→ RECORDS FOR THIS EXERCISE:
:::::

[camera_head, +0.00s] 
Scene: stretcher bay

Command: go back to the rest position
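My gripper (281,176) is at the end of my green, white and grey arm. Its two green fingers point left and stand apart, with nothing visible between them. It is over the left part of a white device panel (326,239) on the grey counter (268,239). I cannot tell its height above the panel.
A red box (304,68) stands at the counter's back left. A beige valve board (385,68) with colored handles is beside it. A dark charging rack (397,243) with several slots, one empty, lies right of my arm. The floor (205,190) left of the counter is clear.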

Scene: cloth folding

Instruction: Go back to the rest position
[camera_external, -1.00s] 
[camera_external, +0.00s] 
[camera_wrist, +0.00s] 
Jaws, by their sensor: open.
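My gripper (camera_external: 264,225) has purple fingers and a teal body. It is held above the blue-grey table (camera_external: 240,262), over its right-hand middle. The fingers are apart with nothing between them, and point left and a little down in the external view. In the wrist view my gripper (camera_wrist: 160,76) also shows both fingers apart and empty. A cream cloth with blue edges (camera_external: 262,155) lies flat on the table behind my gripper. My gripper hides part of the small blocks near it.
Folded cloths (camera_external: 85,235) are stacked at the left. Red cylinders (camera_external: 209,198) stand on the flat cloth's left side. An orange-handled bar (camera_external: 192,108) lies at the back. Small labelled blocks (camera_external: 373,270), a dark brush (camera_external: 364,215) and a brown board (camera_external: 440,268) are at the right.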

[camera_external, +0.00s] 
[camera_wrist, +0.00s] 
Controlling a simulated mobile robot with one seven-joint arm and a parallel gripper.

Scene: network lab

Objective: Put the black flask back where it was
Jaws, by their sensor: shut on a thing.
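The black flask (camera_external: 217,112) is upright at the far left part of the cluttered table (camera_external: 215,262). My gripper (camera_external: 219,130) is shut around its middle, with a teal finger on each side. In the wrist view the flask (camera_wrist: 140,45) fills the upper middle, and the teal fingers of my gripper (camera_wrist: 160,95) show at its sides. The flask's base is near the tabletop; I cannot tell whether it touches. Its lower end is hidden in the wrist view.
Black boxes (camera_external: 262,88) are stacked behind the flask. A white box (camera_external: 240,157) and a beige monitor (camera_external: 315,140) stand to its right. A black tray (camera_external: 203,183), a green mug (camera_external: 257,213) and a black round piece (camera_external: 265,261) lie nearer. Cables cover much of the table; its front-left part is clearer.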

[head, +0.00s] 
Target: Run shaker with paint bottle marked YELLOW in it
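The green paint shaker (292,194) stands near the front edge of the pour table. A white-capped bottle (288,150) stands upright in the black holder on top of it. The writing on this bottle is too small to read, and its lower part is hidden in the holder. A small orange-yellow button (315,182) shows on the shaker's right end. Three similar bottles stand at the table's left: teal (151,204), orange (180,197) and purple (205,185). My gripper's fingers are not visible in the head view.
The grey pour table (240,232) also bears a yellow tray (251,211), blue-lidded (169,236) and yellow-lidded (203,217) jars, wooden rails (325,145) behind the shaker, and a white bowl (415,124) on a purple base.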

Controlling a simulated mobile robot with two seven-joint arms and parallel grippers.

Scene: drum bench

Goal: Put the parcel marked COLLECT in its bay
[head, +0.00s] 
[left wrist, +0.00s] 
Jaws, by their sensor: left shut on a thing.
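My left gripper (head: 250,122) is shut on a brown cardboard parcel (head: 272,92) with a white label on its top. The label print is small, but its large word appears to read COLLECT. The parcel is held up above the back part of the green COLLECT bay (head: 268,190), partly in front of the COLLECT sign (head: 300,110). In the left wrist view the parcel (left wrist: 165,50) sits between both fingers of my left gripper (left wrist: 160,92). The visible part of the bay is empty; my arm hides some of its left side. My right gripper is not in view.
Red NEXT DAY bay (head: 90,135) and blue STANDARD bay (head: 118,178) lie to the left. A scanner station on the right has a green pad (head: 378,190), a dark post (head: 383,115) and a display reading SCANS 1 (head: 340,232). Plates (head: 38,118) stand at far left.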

:::::

→ PROBLEM:
List every line from the entries above in which "parallel" appears.

→ SOLUTION TO THE EXERCISE:
Controlling a simulated mobile robot with one seven-joint arm and a parallel gripper.
Controlling a simulated mobile robot with two seven-joint arms and parallel grippers.

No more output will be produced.